We may be unable to integrate acquired companies or technologies successfully and we may be subject to certain liabilities assumed in connection with our acquisitions that could harm our operating results.
We expect to continue our program of pursuing strategic acquisitions and joint ventures designed to enhance our capabilities, enable us to expand our geographic presence, especially in the European market, enter new technology areas and/or expand our capacity. We cannot be sure that we will successfully identify suitable acquisition candidates, consummate any acquisition or joint venture, integrate any acquired business or joint venture into our operations or achieve desired financial and operating results. Further, acquisitions and joint ventures involve a number of special risks, including diversion of managements attention and failure to retain key personnel. We might need to dedicate additional management and other resources to complete the transactions. Our organizational structure could make it difficult for us to efficiently integrate acquired businesses or technologies into our ongoing operations and assimilate employees of those businesses into our culture and operations. Accordingly, we might fail to realize the expected benefits or strategic objectives of any acquisition we undertake. If we are unable to complete the number and kind of acquisitions for which we plan, or if we are inefficient or unsuccessful at integrating any acquired businesses into our operations, we may not be able to achieve our planned rates of growth or improve our market share, profitability or competitive position in specific markets or services. Also, we may finance any future acquisitions with cash, debt financing, the issuance of equity securities or a combination of the foregoing. We cannot assure you that we will be able to arrange adequate financing on acceptable terms. In addition, acquisitions financed with the issuance of our equity securities could be dilutive.

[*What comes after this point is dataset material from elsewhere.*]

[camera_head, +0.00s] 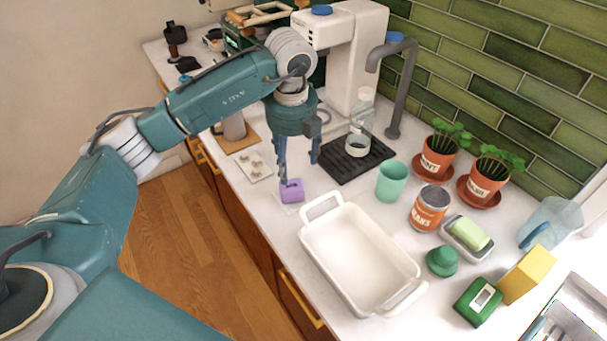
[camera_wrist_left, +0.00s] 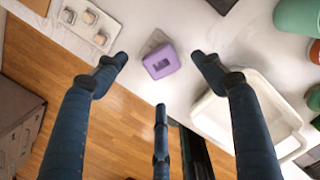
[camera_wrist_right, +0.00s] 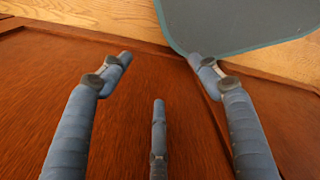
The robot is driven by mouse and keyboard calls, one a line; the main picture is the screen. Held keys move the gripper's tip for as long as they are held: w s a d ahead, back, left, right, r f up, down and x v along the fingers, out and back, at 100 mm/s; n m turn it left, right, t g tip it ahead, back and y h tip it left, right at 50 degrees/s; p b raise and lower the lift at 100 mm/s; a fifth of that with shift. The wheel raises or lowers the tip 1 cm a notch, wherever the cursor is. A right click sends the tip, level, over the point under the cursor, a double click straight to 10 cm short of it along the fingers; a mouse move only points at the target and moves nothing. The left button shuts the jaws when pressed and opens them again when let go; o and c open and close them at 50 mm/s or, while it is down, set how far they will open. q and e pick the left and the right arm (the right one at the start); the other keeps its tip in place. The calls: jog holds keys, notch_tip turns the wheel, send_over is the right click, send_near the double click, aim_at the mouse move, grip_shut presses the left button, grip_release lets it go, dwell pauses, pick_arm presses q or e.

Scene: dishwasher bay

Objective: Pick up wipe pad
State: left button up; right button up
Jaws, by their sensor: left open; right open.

Although we conduct due diligence in connection with each of our acquisitions, there may be liabilities that we fail to discover or that we inadequately assess in our due diligence efforts. In particular, to the extent that any acquired businesses or properties failed to comply with or otherwise violated applicable laws or regulations, or failed to fulfill their contractual obligations to customers, we, as the successor owner, may be financially responsible for these violations and failures and may suffer reputational harm or otherwise be adversely affected. While we generally require the selling party to indemnify us for any and all damages associated with such liabilities, if for any reason the seller does not perform their indemnification obligation, we may be held responsible for such liabilities and have no recourse for resulting damages. In addition, as part of an acquisition, we may assume responsibilities and obligations of the acquired business pursuant to the terms and conditions of services agreements entered by the acquired entity that are not consistent with the terms and conditions that we typically accept and require. Although we attempt to structure acquisitions in such a manner as to minimize the liability that could arise from such contractual commitments, we cannot assure you that any of our efforts to minimize the liability will be effective in all instances or will otherwise protect us from liability for damages under such agreements. The discovery of any material liabilities associated with our acquisitions for which we are unable to receive indemnification could harm our operating results.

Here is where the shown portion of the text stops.